Abstract

Abstract Deep underground on the Finnish island of Olkiluoto, a corporation has been excavating the world’s largest nuclear waste repository. Once filled, the site will need to be sealed and left intact for 100,000 years to avoid contamination of the earth’s surface. The defences for this massive sarcophagus will need to survive and resist geological or meteorological interruptions, but also human curiosity or treasure hunting. This poses not only an engineering problem but a semiological one: how can a warning sign be written or depicted that will still be decodable for an almost unimaginably remote future? The problem is dramatized when one considers that it only took a generation for the human race to lose the ability to read Egyptian hieroglyphs, and for hieroglyphs to then remain a mystery for 1500 years until a fluke archaeological discovery of the code.

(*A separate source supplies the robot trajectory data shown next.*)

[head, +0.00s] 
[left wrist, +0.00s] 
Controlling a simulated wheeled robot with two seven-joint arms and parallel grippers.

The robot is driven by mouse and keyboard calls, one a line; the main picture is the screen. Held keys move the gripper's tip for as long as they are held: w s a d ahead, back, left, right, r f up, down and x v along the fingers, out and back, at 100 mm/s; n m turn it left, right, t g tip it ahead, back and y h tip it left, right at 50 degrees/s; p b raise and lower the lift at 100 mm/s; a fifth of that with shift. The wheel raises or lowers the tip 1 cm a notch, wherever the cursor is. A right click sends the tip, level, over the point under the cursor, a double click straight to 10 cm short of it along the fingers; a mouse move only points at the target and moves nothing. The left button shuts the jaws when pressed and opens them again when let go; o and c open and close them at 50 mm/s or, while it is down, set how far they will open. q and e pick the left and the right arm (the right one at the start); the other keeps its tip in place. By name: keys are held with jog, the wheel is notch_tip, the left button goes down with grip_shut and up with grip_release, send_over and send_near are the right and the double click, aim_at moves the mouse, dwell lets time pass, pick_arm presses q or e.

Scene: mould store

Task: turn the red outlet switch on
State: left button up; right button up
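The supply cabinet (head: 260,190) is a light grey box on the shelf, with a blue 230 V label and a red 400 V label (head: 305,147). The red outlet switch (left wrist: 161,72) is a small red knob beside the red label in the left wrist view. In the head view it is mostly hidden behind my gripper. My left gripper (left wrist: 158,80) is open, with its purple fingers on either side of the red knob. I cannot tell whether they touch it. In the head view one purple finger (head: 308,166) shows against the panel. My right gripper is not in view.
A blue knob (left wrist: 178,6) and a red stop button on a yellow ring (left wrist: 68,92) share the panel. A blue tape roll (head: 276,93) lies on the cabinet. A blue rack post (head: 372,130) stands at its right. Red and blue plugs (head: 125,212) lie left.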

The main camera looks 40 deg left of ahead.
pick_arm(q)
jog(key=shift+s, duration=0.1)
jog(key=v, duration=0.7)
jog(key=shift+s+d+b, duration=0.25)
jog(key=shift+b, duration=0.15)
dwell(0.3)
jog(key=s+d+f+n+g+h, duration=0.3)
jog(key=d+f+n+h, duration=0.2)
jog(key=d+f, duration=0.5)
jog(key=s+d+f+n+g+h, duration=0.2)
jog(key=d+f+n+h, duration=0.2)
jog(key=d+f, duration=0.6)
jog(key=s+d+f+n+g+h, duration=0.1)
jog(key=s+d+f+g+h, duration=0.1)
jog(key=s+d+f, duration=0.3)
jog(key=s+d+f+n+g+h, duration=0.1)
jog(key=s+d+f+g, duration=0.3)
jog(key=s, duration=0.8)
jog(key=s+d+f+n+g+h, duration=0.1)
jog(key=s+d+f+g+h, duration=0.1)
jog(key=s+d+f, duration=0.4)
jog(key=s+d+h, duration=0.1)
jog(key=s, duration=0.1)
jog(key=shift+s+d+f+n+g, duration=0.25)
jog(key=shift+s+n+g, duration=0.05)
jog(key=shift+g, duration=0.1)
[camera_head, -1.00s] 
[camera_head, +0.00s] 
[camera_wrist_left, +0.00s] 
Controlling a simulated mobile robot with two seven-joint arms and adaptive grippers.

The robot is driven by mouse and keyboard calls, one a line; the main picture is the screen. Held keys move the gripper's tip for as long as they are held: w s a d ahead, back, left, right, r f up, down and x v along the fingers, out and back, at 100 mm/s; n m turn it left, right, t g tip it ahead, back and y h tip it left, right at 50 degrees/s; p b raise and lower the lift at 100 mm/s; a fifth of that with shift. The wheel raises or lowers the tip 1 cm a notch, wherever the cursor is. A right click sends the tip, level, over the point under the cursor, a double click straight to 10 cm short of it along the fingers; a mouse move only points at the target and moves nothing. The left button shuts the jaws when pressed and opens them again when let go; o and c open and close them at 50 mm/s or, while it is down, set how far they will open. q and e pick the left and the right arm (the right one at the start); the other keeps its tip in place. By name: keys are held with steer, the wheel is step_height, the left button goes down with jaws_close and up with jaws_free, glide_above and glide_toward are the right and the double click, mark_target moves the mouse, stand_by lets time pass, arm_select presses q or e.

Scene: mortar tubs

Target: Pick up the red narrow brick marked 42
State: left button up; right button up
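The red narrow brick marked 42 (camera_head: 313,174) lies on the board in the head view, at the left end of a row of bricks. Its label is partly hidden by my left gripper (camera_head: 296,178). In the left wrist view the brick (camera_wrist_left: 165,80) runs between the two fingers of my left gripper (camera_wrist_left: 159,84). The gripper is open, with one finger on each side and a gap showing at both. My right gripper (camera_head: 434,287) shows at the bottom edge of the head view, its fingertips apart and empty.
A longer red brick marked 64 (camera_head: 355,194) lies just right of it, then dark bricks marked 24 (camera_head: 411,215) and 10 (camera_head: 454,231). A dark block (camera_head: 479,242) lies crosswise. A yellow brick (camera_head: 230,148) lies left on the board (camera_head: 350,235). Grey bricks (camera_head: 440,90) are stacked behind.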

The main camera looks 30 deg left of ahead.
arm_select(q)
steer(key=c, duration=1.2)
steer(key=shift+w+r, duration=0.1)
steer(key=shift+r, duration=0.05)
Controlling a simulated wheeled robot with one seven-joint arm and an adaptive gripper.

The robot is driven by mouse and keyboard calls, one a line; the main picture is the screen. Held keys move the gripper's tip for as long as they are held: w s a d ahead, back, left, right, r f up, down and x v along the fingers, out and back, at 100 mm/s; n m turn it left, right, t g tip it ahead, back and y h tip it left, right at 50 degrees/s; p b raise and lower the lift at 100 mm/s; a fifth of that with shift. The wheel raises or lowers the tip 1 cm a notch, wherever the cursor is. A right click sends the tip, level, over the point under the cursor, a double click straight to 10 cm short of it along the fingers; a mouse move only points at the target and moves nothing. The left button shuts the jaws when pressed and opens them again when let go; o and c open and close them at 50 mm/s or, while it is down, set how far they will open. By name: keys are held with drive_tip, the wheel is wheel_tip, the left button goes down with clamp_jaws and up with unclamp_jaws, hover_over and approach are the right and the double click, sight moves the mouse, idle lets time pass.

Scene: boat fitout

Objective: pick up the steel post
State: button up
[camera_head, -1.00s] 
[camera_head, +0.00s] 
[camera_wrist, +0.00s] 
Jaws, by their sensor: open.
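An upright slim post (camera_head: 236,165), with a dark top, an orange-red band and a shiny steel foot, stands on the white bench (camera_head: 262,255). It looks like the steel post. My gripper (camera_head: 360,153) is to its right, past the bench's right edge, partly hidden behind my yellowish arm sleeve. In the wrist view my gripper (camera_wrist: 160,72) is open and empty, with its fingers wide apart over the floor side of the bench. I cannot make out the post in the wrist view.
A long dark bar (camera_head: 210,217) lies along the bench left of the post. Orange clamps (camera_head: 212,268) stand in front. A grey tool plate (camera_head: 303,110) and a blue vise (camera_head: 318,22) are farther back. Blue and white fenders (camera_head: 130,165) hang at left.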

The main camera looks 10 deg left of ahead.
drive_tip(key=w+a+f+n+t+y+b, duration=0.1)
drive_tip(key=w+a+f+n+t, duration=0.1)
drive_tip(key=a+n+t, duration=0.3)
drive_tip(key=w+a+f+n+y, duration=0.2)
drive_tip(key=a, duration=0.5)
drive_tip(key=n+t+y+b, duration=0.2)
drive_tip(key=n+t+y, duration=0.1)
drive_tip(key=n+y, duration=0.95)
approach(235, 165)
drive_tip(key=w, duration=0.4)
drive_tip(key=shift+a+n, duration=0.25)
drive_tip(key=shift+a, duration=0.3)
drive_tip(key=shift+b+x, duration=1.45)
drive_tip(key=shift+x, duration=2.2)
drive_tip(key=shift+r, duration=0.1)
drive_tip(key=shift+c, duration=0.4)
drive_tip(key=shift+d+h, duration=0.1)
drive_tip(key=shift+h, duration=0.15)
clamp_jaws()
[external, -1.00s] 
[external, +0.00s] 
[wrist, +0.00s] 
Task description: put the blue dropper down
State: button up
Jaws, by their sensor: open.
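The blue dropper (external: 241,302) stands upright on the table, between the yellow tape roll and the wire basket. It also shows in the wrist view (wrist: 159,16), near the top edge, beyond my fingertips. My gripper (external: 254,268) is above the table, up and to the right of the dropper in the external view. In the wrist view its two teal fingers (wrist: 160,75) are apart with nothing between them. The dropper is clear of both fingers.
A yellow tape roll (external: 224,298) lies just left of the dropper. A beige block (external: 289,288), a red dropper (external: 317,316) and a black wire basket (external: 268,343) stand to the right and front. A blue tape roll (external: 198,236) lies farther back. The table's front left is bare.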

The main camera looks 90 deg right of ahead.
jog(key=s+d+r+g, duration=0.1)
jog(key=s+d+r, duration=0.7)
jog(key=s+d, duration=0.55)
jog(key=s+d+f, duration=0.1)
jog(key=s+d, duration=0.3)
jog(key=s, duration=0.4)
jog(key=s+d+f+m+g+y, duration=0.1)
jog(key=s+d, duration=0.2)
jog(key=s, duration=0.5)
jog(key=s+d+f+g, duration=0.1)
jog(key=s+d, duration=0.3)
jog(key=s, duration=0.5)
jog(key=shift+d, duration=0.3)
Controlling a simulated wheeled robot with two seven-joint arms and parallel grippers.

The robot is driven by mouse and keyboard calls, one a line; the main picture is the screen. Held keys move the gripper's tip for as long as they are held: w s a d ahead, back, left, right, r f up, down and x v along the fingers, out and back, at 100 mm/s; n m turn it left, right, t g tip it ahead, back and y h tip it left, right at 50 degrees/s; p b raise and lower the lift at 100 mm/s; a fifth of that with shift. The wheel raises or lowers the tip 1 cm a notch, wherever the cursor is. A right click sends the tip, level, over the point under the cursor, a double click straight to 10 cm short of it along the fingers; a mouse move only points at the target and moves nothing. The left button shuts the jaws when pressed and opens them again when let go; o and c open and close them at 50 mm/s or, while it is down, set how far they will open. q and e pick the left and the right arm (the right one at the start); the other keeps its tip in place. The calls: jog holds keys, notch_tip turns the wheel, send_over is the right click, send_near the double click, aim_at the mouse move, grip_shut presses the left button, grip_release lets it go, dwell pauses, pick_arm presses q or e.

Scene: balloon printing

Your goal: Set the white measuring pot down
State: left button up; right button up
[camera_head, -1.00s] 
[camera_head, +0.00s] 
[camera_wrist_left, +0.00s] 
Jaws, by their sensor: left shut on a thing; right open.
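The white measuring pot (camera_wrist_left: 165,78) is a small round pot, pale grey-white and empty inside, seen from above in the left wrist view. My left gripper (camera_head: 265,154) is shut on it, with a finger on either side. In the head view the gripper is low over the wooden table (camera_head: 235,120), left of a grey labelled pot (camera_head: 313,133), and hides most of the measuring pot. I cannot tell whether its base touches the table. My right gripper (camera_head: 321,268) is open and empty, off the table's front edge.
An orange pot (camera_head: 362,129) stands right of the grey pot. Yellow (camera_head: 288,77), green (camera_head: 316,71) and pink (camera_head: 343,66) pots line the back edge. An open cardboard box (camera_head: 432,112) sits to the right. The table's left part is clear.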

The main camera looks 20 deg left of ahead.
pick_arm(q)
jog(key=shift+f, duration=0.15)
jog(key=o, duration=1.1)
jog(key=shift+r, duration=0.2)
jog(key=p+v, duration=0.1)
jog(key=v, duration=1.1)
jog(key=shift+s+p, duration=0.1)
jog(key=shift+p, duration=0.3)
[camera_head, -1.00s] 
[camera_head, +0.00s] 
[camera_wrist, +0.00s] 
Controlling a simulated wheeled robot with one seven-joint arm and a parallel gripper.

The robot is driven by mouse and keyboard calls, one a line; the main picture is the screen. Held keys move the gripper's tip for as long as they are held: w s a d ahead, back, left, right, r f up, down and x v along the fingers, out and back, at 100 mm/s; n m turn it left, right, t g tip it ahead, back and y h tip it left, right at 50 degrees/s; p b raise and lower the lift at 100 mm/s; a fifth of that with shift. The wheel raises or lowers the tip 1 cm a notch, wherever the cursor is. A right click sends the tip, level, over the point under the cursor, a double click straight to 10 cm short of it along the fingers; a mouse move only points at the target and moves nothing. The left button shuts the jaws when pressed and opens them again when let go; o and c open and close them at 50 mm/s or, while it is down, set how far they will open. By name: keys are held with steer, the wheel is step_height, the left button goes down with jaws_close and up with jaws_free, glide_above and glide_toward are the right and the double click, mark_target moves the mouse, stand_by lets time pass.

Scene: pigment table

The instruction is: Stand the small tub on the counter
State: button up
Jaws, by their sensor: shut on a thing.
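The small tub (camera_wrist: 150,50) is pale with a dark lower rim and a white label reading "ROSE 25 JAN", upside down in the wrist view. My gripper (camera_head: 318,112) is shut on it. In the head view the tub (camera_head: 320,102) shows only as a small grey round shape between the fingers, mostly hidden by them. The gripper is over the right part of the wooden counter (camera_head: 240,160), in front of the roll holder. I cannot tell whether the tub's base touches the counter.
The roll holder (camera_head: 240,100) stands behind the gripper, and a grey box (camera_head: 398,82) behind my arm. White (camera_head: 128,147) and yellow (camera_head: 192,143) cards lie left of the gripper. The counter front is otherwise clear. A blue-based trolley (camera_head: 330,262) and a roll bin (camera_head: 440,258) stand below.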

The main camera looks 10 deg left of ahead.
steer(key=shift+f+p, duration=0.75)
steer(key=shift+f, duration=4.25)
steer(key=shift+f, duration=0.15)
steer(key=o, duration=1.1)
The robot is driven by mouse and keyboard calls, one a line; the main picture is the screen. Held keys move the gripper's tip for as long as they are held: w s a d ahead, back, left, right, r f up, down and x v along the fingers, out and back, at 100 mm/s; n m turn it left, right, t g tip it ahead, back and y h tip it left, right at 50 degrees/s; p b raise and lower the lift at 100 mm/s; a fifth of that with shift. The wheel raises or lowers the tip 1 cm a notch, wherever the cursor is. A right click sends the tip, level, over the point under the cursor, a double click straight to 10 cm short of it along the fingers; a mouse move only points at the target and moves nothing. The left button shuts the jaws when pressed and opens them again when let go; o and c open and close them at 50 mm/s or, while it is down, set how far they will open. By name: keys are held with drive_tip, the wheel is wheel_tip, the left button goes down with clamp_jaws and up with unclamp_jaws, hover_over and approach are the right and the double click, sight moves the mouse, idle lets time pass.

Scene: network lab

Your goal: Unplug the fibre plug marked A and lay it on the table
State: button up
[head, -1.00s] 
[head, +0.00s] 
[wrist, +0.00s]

Such a warning sign to stop the opening of radioactive tombs also suffers the likely indecipherability of those messages naively engraved on the plaques attached to Discovery spacecraft sent out of the solar system into deep space and deep time, with images of a naked Edenic couple etched into the metal, along with a recording of Bach’s third ‘Brandenburg Concerto’ (which is probably unplayable on even our own technology now). This article will address both the anomaly of these manufactured ‘future fossils’ and also the eclipse of meaning in pictograms or glyphs from a deep past.